--- START OF GIVEN ENTRIES ---

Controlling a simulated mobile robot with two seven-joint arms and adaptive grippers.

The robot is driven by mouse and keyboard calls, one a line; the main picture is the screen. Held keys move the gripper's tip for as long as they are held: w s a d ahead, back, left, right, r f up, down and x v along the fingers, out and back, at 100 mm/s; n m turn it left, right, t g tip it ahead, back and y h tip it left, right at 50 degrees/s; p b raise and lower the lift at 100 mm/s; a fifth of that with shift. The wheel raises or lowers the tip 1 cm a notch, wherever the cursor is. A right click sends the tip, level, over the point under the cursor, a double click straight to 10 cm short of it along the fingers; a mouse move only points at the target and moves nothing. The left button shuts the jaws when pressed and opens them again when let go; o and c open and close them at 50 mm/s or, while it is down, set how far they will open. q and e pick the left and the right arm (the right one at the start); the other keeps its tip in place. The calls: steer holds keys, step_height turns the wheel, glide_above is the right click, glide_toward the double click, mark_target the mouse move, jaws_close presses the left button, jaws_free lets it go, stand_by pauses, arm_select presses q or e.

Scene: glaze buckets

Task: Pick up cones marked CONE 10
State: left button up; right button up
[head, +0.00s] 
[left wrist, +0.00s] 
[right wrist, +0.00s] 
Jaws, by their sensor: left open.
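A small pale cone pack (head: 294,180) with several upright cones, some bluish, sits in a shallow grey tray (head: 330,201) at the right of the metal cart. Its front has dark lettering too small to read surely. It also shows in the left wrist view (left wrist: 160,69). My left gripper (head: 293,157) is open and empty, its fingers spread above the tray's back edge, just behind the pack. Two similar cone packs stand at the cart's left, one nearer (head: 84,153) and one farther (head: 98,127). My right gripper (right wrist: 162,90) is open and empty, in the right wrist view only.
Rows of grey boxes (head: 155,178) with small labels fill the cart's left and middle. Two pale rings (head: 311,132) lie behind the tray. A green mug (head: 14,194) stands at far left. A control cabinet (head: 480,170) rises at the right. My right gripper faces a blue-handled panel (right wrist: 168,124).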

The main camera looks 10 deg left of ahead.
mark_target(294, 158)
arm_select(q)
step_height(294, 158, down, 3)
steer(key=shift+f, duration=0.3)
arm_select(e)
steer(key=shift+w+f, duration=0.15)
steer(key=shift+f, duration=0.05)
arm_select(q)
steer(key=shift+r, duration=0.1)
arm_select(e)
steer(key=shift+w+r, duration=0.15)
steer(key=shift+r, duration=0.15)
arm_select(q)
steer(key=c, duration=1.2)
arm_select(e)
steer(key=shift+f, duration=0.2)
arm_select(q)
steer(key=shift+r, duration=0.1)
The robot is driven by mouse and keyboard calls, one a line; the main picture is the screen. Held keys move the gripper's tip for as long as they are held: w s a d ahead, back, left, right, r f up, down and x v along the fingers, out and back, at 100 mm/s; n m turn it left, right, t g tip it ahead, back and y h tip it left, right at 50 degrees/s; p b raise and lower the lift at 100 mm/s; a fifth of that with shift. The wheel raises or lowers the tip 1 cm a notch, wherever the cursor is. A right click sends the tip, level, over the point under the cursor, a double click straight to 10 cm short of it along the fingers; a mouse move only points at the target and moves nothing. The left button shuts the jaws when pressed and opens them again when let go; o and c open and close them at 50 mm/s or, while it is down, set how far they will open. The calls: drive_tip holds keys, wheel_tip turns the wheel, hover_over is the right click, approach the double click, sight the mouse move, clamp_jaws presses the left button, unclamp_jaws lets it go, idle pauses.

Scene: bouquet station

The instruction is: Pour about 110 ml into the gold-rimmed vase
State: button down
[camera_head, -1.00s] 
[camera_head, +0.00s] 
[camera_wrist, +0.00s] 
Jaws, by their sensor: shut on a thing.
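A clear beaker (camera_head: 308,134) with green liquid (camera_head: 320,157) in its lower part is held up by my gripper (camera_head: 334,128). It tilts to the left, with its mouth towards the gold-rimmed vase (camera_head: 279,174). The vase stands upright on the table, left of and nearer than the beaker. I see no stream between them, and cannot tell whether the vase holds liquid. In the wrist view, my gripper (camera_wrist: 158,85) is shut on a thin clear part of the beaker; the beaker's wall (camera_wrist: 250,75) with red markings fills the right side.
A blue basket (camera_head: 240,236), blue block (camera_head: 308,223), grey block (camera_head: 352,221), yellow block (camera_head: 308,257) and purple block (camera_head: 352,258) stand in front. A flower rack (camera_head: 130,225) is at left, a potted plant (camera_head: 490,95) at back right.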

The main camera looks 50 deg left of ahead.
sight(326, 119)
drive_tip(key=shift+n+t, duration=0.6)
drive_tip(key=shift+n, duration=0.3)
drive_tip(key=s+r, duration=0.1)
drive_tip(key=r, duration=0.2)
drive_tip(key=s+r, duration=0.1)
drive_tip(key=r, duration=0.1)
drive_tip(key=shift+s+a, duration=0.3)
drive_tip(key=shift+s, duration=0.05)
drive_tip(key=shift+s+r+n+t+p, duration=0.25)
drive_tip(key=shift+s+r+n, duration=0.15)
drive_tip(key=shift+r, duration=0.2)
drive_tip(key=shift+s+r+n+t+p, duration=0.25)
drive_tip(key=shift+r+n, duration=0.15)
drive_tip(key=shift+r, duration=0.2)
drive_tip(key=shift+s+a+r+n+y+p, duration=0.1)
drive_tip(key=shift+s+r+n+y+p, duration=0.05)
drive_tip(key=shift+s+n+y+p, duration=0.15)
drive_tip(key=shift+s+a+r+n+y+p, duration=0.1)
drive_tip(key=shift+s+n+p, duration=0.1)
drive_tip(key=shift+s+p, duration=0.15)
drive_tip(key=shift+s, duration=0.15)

--- END OF GIVEN ENTRIES ---

REQUIREMENTS
Gather and return every line that holds the string "State".

ANSWER BELOW
State: left button up; right button up
State: button down

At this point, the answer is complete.